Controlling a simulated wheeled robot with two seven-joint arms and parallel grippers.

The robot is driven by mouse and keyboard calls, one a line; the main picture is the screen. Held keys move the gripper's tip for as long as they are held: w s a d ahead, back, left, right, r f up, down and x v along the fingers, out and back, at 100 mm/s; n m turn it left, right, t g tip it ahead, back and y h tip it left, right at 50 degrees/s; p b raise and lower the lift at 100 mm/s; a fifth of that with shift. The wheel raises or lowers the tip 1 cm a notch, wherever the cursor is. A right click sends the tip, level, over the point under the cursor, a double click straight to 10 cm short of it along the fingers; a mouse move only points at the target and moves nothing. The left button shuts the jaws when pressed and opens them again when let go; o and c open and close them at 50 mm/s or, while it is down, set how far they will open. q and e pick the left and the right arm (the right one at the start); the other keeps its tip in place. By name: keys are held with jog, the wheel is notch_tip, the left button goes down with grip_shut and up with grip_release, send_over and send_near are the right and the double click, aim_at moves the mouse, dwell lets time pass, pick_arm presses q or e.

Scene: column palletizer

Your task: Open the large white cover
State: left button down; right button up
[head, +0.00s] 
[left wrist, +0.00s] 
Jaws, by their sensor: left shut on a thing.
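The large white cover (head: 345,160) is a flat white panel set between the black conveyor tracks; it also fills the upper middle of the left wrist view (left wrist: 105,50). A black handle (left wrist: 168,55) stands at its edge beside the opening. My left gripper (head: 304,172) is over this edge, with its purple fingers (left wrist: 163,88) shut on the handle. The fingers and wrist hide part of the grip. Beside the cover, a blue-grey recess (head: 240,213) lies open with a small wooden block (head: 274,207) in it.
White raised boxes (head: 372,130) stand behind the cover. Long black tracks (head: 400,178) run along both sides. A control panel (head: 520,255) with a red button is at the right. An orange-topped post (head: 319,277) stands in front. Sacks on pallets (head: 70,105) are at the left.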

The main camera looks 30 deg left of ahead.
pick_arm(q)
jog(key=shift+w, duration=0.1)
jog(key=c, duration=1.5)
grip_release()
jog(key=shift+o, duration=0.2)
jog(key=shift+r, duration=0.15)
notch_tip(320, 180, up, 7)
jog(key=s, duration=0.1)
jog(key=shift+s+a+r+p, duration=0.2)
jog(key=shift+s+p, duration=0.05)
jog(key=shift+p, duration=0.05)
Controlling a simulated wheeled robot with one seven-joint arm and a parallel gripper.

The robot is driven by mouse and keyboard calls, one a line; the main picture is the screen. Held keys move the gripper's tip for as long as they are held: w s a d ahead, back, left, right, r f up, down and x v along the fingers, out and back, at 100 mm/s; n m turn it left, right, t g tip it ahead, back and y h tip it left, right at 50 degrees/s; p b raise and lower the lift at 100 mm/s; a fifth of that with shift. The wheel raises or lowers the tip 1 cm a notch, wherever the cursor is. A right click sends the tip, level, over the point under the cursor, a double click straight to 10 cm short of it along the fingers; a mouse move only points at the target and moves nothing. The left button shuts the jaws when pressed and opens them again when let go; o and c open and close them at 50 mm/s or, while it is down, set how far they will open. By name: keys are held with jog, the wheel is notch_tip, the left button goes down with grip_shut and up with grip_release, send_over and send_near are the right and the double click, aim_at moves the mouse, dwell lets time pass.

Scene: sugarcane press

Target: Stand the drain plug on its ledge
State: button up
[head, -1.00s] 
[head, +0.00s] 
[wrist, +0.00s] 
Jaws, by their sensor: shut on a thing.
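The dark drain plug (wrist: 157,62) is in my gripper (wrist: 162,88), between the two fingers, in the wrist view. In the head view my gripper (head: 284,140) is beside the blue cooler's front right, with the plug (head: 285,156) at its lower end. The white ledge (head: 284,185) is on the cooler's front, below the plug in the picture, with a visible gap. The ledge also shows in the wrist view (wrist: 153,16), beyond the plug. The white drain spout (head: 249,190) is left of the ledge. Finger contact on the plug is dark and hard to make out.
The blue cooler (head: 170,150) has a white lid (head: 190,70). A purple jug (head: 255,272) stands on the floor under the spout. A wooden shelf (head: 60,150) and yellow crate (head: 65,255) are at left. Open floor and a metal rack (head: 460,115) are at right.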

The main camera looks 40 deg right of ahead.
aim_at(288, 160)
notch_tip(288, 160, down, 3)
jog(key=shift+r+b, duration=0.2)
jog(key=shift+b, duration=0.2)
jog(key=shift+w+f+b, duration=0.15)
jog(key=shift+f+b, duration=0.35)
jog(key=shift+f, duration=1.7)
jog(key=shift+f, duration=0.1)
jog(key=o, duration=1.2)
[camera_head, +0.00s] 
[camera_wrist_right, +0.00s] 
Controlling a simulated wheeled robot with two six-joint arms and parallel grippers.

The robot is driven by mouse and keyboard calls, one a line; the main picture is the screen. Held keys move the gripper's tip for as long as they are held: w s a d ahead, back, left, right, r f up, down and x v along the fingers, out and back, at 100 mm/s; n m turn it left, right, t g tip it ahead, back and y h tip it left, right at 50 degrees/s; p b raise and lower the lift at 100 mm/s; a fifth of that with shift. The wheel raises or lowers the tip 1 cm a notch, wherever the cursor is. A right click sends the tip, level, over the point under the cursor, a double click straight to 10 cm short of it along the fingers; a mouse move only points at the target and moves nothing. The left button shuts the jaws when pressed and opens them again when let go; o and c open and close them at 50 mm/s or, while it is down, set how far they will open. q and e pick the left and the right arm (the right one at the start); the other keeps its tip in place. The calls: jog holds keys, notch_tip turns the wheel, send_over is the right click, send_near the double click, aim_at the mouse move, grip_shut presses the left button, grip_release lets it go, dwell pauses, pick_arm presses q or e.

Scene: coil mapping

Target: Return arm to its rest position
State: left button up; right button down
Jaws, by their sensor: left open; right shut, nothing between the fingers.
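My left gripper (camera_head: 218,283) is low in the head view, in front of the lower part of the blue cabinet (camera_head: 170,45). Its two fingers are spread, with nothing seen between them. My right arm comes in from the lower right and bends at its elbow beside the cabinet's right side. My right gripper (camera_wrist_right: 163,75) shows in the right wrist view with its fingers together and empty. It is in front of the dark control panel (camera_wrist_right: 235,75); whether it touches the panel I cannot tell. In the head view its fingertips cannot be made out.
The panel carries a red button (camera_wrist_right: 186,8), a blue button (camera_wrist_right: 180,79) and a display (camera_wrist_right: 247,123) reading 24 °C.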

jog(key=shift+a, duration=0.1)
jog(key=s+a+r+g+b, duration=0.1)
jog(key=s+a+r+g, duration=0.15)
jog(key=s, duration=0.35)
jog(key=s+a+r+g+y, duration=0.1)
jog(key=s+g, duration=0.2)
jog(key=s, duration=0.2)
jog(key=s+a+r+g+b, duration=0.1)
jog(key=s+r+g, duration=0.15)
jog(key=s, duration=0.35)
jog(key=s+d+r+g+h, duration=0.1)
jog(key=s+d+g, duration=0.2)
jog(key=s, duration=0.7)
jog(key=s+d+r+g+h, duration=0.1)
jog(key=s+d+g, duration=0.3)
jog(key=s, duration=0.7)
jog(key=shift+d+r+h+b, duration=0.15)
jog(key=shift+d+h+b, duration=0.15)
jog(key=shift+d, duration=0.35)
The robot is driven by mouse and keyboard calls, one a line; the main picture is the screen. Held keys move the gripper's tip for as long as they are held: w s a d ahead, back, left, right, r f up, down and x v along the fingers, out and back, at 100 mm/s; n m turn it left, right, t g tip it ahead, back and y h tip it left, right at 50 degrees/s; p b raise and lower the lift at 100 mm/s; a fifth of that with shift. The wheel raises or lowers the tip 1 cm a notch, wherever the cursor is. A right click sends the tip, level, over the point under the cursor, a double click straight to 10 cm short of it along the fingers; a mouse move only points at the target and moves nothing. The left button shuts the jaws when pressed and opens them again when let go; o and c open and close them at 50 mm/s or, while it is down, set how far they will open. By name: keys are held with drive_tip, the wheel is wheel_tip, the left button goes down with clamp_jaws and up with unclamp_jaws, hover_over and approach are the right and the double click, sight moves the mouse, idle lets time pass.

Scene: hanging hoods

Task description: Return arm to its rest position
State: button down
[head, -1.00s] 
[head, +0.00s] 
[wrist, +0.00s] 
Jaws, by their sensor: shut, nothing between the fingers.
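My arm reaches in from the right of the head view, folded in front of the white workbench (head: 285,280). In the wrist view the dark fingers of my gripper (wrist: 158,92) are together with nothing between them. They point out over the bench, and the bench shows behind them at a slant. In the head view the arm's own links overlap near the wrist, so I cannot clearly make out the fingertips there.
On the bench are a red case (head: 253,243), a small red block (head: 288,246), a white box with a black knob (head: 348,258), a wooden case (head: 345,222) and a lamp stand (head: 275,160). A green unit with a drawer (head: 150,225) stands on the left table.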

THE TASK – Return only the lines spanning from the first line of the material through the line with "[left wrist, +0.00s]", copied exactly, both ends kept.

THE OUTPUT –
Controlling a simulated wheeled robot with two seven-joint arms and parallel grippers.

The robot is driven by mouse and keyboard calls, one a line; the main picture is the screen. Held keys move the gripper's tip for as long as they are held: w s a d ahead, back, left, right, r f up, down and x v along the fingers, out and back, at 100 mm/s; n m turn it left, right, t g tip it ahead, back and y h tip it left, right at 50 degrees/s; p b raise and lower the lift at 100 mm/s; a fifth of that with shift. The wheel raises or lowers the tip 1 cm a notch, wherever the cursor is. A right click sends the tip, level, over the point under the cursor, a double click straight to 10 cm short of it along the fingers; a mouse move only points at the target and moves nothing. The left button shuts the jaws when pressed and opens them again when let go; o and c open and close them at 50 mm/s or, while it is down, set how far they will open. q and e pick the left and the right arm (the right one at the start); the other keeps its tip in place. By name: keys are held with jog, the wheel is notch_tip, the left button goes down with grip_shut and up with grip_release, send_over and send_near are the right and the double click, aim_at moves the mouse, dwell lets time pass, pick_arm presses q or e.

Scene: column palletizer

Your task: Open the large white cover
State: left button down; right button up
[head, +0.00s] 
[left wrist, +0.00s] 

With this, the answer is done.